Le 19 mars dernier, le Washington Post posait la question suivante : pourquoi les nationalistes chrétiens blancs sont-ils dans une telle panique ? Eh bien, tout simplement parce qu’ils sont en train de disparaître. L’auteur de l’article expliquait doctement que la composition ethno-culturelle du pays évoluait et que ce groupe, au cœur du mouvement MAGA, était celui qui avait le plus décliné. Or, ce déclin allait s’accélérer car il constituait une catégorie plus âgée que le reste de la population.
Plutôt que de « s’accrocher au pouvoir politique et exiger l’adhésion à un ensemble de normes culturelles dépassées », ce groupe déclinant était alors invité à s’adapter à une nouvelle Amérique pleine de promesses. Heureusement que le « Grand Remplacement » est une théorie complotiste !
Le plus intéressant, dans cette analyse, portait cependant sur l’ascension de Trump. Celle-ci était interprétée comme liée à ce déclin des « chrétiens blancs ». Trump était arrivé et leur avait dit qu’ils étaient des victimes. Or, ce groupe était particulièrement sensible à un message renforçant leur sentiment de perte car ils vivaient dans « la nostalgie d’une époque où ils dominaient (démographiquement et politiquement) et ils accusaient les immigrés, les élites et le wokisme de leurs maux ».

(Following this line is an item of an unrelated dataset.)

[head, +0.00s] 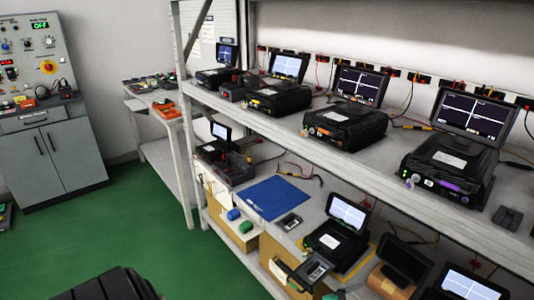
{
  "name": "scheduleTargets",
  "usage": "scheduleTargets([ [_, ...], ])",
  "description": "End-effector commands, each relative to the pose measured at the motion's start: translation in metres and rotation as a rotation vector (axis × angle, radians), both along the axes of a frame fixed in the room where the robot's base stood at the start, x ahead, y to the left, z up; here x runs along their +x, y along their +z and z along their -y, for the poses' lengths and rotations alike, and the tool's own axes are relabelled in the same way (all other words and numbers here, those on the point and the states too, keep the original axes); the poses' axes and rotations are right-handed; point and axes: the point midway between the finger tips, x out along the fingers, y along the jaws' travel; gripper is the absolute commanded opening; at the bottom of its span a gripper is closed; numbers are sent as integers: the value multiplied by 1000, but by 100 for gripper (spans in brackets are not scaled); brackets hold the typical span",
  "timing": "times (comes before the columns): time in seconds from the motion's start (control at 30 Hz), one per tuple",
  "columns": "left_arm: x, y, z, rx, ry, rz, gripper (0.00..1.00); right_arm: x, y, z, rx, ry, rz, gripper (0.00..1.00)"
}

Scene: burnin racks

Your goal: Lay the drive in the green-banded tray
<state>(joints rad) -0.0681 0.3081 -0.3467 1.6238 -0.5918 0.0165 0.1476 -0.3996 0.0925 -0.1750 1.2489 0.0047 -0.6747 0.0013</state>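I cannot make out a tray with a green band. A small flat dark piece with a pale label (289,222) lies on the lower shelf beside the blue mat; it may be the drive, but it is too small to tell. A similar grey-and-black piece (318,270) is lower down, in front of a black unit with a lit screen (348,213).
The upper shelf (290,129) carries several black test units with screens and cables. A blue mat (275,198) lies bare on the lower shelf, above cardboard boxes. A grey control cabinet (50,150) stands at left. Green floor (150,235) is open between.

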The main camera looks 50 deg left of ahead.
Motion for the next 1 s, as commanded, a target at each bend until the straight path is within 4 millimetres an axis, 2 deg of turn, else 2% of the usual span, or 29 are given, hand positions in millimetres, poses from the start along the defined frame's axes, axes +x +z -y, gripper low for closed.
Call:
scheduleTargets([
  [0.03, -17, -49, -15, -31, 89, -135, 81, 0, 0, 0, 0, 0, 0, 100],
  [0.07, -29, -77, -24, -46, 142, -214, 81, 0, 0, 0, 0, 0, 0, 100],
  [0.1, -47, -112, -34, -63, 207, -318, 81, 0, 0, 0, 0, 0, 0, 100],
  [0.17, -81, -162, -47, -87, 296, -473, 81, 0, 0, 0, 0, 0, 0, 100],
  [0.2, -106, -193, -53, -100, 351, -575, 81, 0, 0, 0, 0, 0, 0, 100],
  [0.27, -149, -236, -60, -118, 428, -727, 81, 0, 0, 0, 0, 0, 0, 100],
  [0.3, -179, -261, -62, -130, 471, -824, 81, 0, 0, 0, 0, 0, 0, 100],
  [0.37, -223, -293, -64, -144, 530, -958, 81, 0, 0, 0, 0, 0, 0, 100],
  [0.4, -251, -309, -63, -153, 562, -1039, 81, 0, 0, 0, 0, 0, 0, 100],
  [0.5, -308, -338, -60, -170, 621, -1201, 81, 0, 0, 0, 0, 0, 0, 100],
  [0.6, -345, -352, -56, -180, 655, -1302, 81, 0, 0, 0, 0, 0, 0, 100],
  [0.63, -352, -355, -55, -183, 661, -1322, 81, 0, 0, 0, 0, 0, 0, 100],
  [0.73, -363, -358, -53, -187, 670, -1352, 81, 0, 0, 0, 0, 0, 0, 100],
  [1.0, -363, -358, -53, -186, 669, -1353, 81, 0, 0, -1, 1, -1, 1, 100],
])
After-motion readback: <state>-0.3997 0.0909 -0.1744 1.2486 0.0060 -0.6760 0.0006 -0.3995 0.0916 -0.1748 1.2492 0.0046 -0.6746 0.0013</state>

Même explication que celle donnée concernant l’ascension et le succès de Tucker Carlson : il a embrassé le cœur du trumpisme, la « panique blanche ». La boucle du grand récit progressiste se referme ici avec cette idée des deux mondes : il y a la réalité d’une nouvelle Amérique et il y a l’Amérique disparue et fantasmée à laquelle s’accroche vainement une poignée de vieux Blancs nostalgiques et radicalisés.

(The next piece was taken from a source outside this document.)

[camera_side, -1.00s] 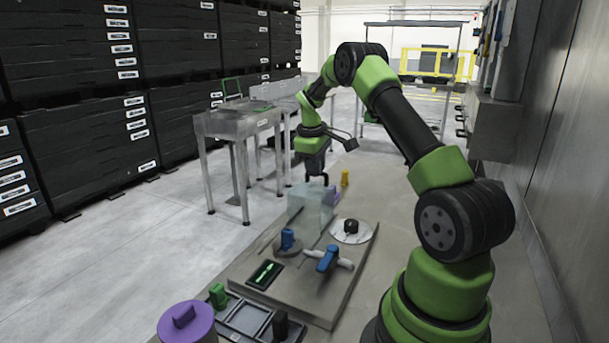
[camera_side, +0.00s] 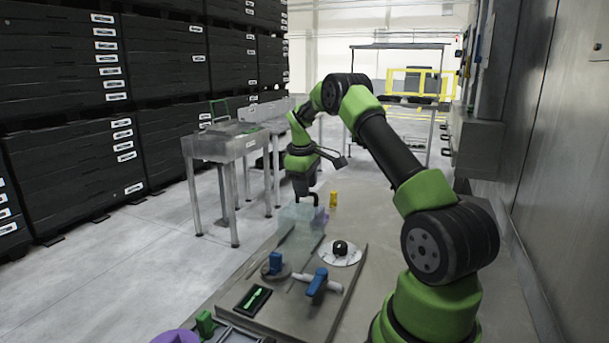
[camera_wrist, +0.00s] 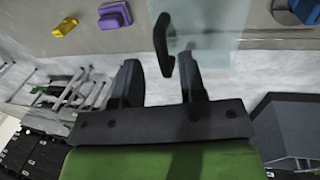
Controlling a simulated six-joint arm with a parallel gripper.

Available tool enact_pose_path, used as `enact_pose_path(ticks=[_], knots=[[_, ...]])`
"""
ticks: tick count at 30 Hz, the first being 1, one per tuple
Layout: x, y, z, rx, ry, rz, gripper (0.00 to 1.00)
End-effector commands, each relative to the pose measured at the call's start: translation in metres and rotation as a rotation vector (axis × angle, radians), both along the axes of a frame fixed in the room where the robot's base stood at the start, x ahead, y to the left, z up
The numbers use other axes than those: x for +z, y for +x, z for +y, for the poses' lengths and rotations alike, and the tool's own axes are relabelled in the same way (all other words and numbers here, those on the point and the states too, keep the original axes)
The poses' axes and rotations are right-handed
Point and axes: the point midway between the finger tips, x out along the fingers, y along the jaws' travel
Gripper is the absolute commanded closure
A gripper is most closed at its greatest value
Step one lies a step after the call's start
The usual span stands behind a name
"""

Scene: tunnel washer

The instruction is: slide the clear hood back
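The clear hood (camera_side: 298,222) is a see-through box on the grey bench plate in the side view. Its pale sheet also shows in the wrist view (camera_wrist: 222,28). A black hooked handle (camera_wrist: 162,42) stands on the hood. My gripper (camera_wrist: 161,62) is at this handle, with its two dark fingers apart. The handle lies across the gap, closer to the right finger, and no clamping shows. In the side view my gripper (camera_side: 300,192) is just above the hood's far part; contact is unclear there.
A purple block (camera_wrist: 114,15) and a yellow piece (camera_wrist: 65,27) lie beyond the hood.

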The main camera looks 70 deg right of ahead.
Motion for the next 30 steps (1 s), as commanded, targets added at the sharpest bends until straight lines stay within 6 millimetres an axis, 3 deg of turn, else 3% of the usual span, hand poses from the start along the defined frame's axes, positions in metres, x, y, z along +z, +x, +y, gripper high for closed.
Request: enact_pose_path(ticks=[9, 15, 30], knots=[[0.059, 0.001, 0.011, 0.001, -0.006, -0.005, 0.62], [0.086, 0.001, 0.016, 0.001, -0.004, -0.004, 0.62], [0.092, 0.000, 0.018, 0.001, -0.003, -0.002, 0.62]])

Dans ce contexte, les outrances de Trump et de Tucker Carlson ne sont rien d’autre que le retour du refoulé. Le bras d’honneur de ceux à qui on demande de disparaître silencieusement aux nouveaux puritains éveillés. Aussi, n’en doutons pas, le départ du présentateur star de Fox n’empêchera pas l’hydre populiste de faire resurgir de nouvelles têtes cathodiques. Au grand désespoir de ceux qui du passé voudraient faire table rase.